We think the simplest, most useful way to do this is by placing them in situations which demand their full human presence.
We’re not a military training program. We’re not a seminary school, or a working ranch, or a forest refuge. The courses we offer and the instructors who teach them are too diverse to be reduced to any particular working orthodoxy. But we are interested in creating that vocational environment—a program comprised of people who recognize that they’ve all committed to moving through something difficult and demanding together in order to refine a craft. We’re interested in the mutual respect, personal accountability, and quiet courage generated in settings like that. When students apply to Impracticum, they’re asking to be bound into a set of self-structuring obligations because they believe that challenge is important and enriching. They’re also willing to believe that there’s a certain joy and self-carriage to be discovered in simple labor. That it’s probably a fundamental mistake to segregate the process of becoming a better writer from the process of becoming a skillful carpenter, or an athlete, or a musician, or a longshore fisherman. This is a rigorous program designed for students looking to pursue writing as a serious practice. Unbeholden to larger institutional concerns, the curriculum is wholly focused on helping those people build and maintain the necessary disciplines which allow them to sustain themselves as artists.

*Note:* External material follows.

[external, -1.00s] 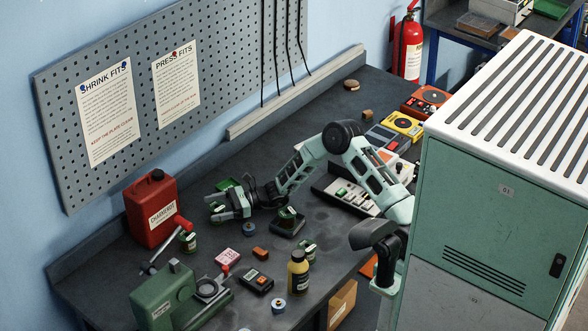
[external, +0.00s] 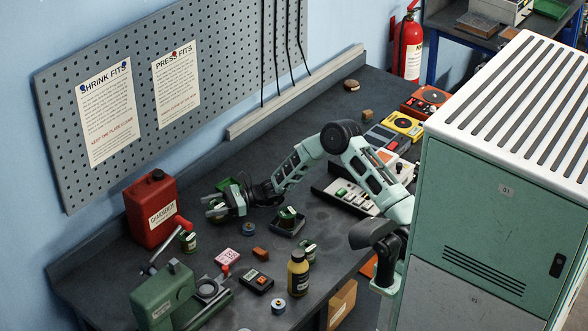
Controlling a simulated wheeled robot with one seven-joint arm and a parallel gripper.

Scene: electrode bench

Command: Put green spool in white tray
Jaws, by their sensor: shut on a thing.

"The good piece of writing," Joy Williams reminds us, "startles the reader back into life."
The writer doesn't write for the reader. He doesn't write for himself, either. He writes to serve ... something. Somethingness. The somethingness that is sheltered by the wings of nothingness—those exquisite, enveloping, protecting wings ... Hopelessly [the writer] writes in the hope that he might serve—not himself and not others but that great cold elemental grace that knows us.
Graver Goods is devoted to discovering, sustaining, and celebrating that kind of radically attentive work.